I’ve worked on some pretty ineffective marketing teams. And if I’m being honest, I’ve led one too. Not on purpose. I wanted to be a strong leader, someone who got results and kept things moving. But juggling planning, performance, and people was overwhelming at times. So I fell into a very transactional style of leadership.
Looking back, that approach was exactly the problem.
My leadership roots started in the Marine Corps. It’s a very structured, command-driven environment. Orders are given. Orders are followed. There’s a reason it works in that context, but it does not translate well to marketing.
Marketing is fast, collaborative, and messy. It requires flexibility, feedback, and trust. And when leadership relies too heavily on structure and control, it stifles all of that.
It took time to unlearn those habits. I had plenty of examples of what not to do, which helped. But defining what makes a marketing team actually effective was something I had to figure out along the way.
Trust Is the Foundation
I once worked at a company where this idea became very real.
Without trust, things start falling apart. People hesitate to speak up. They hold back ideas. Feedback becomes watered down or disappears entirely. And when mistakes happen, people hide them instead of fixing them.
An effective marketing team has to build trust in a few key ways:
- Trust in leadership. If people don’t believe the marketing lead understands the real problems, they won’t buy into the plan.
- Trust between roles. The content team needs to trust that SEO is giving them direction for a reason. Designers need to know devs will build what was intended.
- Trust that mistakes are okay. If failure leads to blame, everyone plays it safe. And safe marketing isn’t effective marketing.
This isn’t just personal opinion. Google’s research on team performance pointed to five factors that matter most:
- Psychological safety
- Dependability
- Structure and clarity
- Meaning
- Impact
And the biggest factor? Psychological safety. When people don’t feel comfortable speaking up, everything else falls apart.
Keeping Leadership Simple
When I was preparing for my first big marketing leadership role, I read The Leadership Challenge. It was full of great advice around values, vision, culture, and alignment. I took it to heart.
So much so that I created acronyms for my own values. Then I forgot what they stood for.
I had made it too complicated.
Eventually I stripped it back. The best teams I’ve worked on had three things: trust, respect, and encouragement. That’s it. No framework required.
When people feel respected, when they trust the people around them, and when they’re encouraged often enough to keep going through the hard stuff, they perform better. Simple as that.
The Trust Equation
There’s a formula I came across that stuck with me. It’s not just for leaders, but for anyone working in a team.

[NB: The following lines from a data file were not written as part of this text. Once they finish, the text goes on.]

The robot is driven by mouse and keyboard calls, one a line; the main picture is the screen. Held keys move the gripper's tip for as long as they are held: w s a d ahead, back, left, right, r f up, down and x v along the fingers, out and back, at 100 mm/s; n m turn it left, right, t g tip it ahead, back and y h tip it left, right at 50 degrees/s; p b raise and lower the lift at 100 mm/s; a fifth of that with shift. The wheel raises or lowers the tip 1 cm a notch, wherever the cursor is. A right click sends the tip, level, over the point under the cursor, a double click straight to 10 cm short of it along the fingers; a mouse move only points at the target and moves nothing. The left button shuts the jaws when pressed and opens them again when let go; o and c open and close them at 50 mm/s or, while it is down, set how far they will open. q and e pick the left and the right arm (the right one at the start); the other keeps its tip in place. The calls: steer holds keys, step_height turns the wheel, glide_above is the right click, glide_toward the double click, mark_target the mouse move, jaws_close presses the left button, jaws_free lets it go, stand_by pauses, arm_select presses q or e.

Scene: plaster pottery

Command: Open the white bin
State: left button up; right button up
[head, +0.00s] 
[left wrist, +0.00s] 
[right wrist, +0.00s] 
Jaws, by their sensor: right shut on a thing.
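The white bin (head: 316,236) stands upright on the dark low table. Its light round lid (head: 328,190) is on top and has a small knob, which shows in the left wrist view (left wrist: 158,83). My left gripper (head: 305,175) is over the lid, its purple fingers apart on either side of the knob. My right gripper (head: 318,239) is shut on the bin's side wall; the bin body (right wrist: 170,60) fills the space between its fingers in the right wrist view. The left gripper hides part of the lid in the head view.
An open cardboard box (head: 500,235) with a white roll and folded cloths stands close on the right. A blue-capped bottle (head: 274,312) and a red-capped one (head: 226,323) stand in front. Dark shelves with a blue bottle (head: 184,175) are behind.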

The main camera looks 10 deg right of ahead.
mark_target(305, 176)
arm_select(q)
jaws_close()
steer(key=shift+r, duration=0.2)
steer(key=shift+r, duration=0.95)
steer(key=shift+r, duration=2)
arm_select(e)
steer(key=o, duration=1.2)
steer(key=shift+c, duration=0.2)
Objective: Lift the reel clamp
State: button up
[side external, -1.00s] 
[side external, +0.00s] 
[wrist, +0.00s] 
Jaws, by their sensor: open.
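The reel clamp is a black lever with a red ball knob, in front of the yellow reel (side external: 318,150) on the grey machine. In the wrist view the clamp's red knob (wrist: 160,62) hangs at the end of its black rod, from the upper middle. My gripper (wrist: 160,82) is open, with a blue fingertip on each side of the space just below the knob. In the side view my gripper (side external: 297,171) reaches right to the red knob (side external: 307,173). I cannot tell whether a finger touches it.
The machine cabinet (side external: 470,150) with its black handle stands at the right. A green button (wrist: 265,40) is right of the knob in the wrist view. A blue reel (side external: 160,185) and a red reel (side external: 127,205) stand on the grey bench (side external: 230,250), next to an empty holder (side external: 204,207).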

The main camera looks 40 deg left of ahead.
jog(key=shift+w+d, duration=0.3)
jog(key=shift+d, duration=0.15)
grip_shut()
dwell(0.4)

Trust = (Credibility + Reliability + Intimacy) / Self-Orientation
Here’s what that actually means in practice:
- Credibility. Do you know what you’re talking about? Does your work actually solve problems?
- Reliability. Do you follow through? Can people count on you to do what you said you’d do?
- Intimacy. Do people feel safe opening up to you? Can they admit when something went wrong without worrying they’ll be judged?
- Self-orientation. Are you focused on the team’s success, or just your own?
If self-orientation is too high, meaning if someone’s clearly looking out for themselves over the group, it undercuts everything else.
Even high performers lose trust when they make everything about them.
Less Ego and More Trust
I’ve seen talented teams crumble because they didn’t trust each other. I’ve also seen lean, under-resourced teams outperform expectations simply because they had each other’s backs and moved quickly.
So if you’re building a marketing team, don’t focus on hiring the biggest name or the loudest voice. Focus on building trust.
Because when a team trusts each other, they solve problems faster. They experiment more. They recover from failures quicker. And they’re more likely to build something meaningful.
It’s not about being perfect. It’s about showing up, following through, and believing in the people around you.
That’s what makes a marketing team actually work.